=== EXERCISE TASK ===
Restate the records below word for word.

=== MATERIAL TO PROCESS ===
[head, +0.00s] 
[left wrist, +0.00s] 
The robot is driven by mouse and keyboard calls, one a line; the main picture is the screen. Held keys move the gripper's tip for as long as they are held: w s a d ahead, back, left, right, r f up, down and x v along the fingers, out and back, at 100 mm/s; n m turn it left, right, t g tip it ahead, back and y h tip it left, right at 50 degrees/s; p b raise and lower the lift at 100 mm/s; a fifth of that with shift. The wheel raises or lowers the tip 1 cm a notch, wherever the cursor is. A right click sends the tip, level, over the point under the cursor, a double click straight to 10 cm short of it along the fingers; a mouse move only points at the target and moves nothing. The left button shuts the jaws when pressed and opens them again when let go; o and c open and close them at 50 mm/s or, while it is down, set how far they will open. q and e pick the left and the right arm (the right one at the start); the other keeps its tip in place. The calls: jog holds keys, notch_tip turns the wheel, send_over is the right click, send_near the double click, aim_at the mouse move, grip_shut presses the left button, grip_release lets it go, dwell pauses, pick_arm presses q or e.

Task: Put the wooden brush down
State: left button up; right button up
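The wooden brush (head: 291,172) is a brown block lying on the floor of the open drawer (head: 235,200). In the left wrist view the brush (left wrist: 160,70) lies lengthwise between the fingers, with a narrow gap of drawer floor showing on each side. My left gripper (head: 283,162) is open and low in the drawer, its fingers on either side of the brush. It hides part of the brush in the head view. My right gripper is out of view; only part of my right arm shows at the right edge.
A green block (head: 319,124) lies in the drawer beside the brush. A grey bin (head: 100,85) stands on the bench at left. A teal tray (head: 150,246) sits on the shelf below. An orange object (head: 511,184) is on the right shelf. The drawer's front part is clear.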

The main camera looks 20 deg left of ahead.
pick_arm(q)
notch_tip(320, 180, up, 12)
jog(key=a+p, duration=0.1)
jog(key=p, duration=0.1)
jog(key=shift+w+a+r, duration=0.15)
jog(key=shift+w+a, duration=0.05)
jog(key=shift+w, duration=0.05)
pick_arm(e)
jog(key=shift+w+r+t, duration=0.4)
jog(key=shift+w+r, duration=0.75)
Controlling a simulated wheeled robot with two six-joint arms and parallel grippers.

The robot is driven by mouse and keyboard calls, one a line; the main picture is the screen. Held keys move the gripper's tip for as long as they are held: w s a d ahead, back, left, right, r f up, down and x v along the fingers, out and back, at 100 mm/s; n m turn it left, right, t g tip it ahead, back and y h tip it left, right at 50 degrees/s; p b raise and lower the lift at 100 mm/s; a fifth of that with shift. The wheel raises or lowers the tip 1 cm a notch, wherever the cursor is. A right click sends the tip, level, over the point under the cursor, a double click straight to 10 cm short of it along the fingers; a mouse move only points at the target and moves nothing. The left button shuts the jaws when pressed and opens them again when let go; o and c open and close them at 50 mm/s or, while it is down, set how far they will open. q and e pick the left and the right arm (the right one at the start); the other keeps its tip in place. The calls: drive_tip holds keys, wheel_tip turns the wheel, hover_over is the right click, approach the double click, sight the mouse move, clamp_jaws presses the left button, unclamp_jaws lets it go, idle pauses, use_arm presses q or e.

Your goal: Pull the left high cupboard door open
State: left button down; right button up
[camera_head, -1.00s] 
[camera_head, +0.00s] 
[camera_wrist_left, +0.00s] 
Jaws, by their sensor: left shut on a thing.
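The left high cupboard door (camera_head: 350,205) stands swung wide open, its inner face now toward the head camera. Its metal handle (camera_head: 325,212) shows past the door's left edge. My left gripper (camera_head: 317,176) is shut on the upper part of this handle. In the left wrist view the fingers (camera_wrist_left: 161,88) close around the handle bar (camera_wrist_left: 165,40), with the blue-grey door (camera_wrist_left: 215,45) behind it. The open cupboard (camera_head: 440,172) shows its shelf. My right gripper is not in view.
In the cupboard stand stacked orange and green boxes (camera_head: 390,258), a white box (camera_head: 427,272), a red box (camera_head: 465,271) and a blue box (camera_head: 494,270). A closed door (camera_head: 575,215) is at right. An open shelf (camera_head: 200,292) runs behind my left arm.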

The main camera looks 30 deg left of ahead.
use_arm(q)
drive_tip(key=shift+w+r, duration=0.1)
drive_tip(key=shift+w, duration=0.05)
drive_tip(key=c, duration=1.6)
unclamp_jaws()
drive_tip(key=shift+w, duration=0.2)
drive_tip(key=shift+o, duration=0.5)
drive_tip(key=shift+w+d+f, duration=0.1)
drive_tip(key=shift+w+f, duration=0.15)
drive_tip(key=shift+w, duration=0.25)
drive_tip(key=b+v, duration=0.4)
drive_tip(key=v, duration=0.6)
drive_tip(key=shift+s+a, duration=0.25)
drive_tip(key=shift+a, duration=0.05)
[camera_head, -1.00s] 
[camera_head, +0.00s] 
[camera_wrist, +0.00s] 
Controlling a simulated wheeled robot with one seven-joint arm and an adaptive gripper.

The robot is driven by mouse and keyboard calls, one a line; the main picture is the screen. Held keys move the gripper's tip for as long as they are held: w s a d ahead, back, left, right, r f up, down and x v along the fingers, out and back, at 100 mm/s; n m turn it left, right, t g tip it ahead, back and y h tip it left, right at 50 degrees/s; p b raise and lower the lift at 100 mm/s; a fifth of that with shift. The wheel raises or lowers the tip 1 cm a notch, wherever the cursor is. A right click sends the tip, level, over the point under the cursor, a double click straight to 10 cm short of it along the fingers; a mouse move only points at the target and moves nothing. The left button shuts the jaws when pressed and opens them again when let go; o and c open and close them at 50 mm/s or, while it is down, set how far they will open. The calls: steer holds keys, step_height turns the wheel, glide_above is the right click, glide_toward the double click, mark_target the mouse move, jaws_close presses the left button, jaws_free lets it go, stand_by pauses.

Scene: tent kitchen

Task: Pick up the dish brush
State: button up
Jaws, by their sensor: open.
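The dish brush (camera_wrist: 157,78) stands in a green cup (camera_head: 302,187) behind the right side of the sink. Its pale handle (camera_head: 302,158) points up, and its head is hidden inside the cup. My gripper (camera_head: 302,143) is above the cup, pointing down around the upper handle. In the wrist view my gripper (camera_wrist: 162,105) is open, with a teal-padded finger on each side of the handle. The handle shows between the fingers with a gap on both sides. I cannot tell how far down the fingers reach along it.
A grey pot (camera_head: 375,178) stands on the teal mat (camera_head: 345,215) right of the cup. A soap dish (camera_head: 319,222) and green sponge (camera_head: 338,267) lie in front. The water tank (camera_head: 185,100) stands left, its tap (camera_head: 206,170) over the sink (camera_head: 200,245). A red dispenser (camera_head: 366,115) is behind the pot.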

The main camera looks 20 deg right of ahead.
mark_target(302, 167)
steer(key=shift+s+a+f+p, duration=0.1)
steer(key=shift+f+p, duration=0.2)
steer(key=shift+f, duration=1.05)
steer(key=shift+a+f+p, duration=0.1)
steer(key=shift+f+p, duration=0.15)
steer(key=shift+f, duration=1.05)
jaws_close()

=== PROBLEM SOLUTION ===
[head, +0.00s] 
[left wrist, +0.00s] 
The robot is driven by mouse and keyboard calls, one a line; the main picture is the screen. Held keys move the gripper's tip for as long as they are held: w s a d ahead, back, left, right, r f up, down and x v along the fingers, out and back, at 100 mm/s; n m turn it left, right, t g tip it ahead, back and y h tip it left, right at 50 degrees/s; p b raise and lower the lift at 100 mm/s; a fifth of that with shift. The wheel raises or lowers the tip 1 cm a notch, wherever the cursor is. A right click sends the tip, level, over the point under the cursor, a double click straight to 10 cm short of it along the fingers; a mouse move only points at the target and moves nothing. The left button shuts the jaws when pressed and opens them again when let go; o and c open and close them at 50 mm/s or, while it is down, set how far they will open. q and e pick the left and the right arm (the right one at the start); the other keeps its tip in place. The calls: jog holds keys, notch_tip turns the wheel, send_over is the right click, send_near the double click, aim_at the mouse move, grip_shut presses the left button, grip_release lets it go, dwell pauses, pick_arm presses q or e.

Task: Put the wooden brush down
State: left button up; right button up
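The wooden brush (head: 291,172) is a brown block lying on the floor of the open drawer (head: 235,200). In the left wrist view the brush (left wrist: 160,70) lies lengthwise between the fingers, with a narrow gap of drawer floor showing on each side. My left gripper (head: 283,162) is open and low in the drawer, its fingers on either side of the brush. It hides part of the brush in the head view. My right gripper is out of view; only part of my right arm shows at the right edge.
A green block (head: 319,124) lies in the drawer beside the brush. A grey bin (head: 100,85) stands on the bench at left. A teal tray (head: 150,246) sits on the shelf below. An orange object (head: 511,184) is on the right shelf. The drawer's front part is clear.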

The main camera looks 20 deg left of ahead.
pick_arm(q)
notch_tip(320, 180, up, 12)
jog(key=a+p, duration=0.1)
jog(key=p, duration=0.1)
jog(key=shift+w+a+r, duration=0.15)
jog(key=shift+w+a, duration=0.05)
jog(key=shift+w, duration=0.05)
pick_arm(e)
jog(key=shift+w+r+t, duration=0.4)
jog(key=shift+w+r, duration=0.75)
Controlling a simulated wheeled robot with two six-joint arms and parallel grippers.

The robot is driven by mouse and keyboard calls, one a line; the main picture is the screen. Held keys move the gripper's tip for as long as they are held: w s a d ahead, back, left, right, r f up, down and x v along the fingers, out and back, at 100 mm/s; n m turn it left, right, t g tip it ahead, back and y h tip it left, right at 50 degrees/s; p b raise and lower the lift at 100 mm/s; a fifth of that with shift. The wheel raises or lowers the tip 1 cm a notch, wherever the cursor is. A right click sends the tip, level, over the point under the cursor, a double click straight to 10 cm short of it along the fingers; a mouse move only points at the target and moves nothing. The left button shuts the jaws when pressed and opens them again when let go; o and c open and close them at 50 mm/s or, while it is down, set how far they will open. q and e pick the left and the right arm (the right one at the start); the other keeps its tip in place. The calls: drive_tip holds keys, wheel_tip turns the wheel, hover_over is the right click, approach the double click, sight the mouse move, clamp_jaws presses the left button, unclamp_jaws lets it go, idle pauses, use_arm presses q or e.

Your goal: Pull the left high cupboard door open
State: left button down; right button up
[camera_head, -1.00s] 
[camera_head, +0.00s] 
[camera_wrist_left, +0.00s] 
Jaws, by their sensor: left shut on a thing.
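The left high cupboard door (camera_head: 350,205) stands swung wide open, its inner face now toward the head camera. Its metal handle (camera_head: 325,212) shows past the door's left edge. My left gripper (camera_head: 317,176) is shut on the upper part of this handle. In the left wrist view the fingers (camera_wrist_left: 161,88) close around the handle bar (camera_wrist_left: 165,40), with the blue-grey door (camera_wrist_left: 215,45) behind it. The open cupboard (camera_head: 440,172) shows its shelf. My right gripper is not in view.
In the cupboard stand stacked orange and green boxes (camera_head: 390,258), a white box (camera_head: 427,272), a red box (camera_head: 465,271) and a blue box (camera_head: 494,270). A closed door (camera_head: 575,215) is at right. An open shelf (camera_head: 200,292) runs behind my left arm.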

The main camera looks 30 deg left of ahead.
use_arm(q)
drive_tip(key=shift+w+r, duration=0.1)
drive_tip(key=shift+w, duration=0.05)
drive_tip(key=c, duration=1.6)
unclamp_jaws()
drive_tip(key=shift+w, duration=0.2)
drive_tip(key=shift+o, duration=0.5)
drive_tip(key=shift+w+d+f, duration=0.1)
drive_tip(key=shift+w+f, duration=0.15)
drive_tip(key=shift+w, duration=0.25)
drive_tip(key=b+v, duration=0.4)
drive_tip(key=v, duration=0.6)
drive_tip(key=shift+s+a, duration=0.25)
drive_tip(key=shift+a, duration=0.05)
[camera_head, -1.00s] 
[camera_head, +0.00s] 
[camera_wrist, +0.00s] 
Controlling a simulated wheeled robot with one seven-joint arm and an adaptive gripper.

The robot is driven by mouse and keyboard calls, one a line; the main picture is the screen. Held keys move the gripper's tip for as long as they are held: w s a d ahead, back, left, right, r f up, down and x v along the fingers, out and back, at 100 mm/s; n m turn it left, right, t g tip it ahead, back and y h tip it left, right at 50 degrees/s; p b raise and lower the lift at 100 mm/s; a fifth of that with shift. The wheel raises or lowers the tip 1 cm a notch, wherever the cursor is. A right click sends the tip, level, over the point under the cursor, a double click straight to 10 cm short of it along the fingers; a mouse move only points at the target and moves nothing. The left button shuts the jaws when pressed and opens them again when let go; o and c open and close them at 50 mm/s or, while it is down, set how far they will open. The calls: steer holds keys, step_height turns the wheel, glide_above is the right click, glide_toward the double click, mark_target the mouse move, jaws_close presses the left button, jaws_free lets it go, stand_by pauses.

Scene: tent kitchen

Task: Pick up the dish brush
State: button up
Jaws, by their sensor: open.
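The dish brush (camera_wrist: 157,78) stands in a green cup (camera_head: 302,187) behind the right side of the sink. Its pale handle (camera_head: 302,158) points up, and its head is hidden inside the cup. My gripper (camera_head: 302,143) is above the cup, pointing down around the upper handle. In the wrist view my gripper (camera_wrist: 162,105) is open, with a teal-padded finger on each side of the handle. The handle shows between the fingers with a gap on both sides. I cannot tell how far down the fingers reach along it.
A grey pot (camera_head: 375,178) stands on the teal mat (camera_head: 345,215) right of the cup. A soap dish (camera_head: 319,222) and green sponge (camera_head: 338,267) lie in front. The water tank (camera_head: 185,100) stands left, its tap (camera_head: 206,170) over the sink (camera_head: 200,245). A red dispenser (camera_head: 366,115) is behind the pot.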

The main camera looks 20 deg right of ahead.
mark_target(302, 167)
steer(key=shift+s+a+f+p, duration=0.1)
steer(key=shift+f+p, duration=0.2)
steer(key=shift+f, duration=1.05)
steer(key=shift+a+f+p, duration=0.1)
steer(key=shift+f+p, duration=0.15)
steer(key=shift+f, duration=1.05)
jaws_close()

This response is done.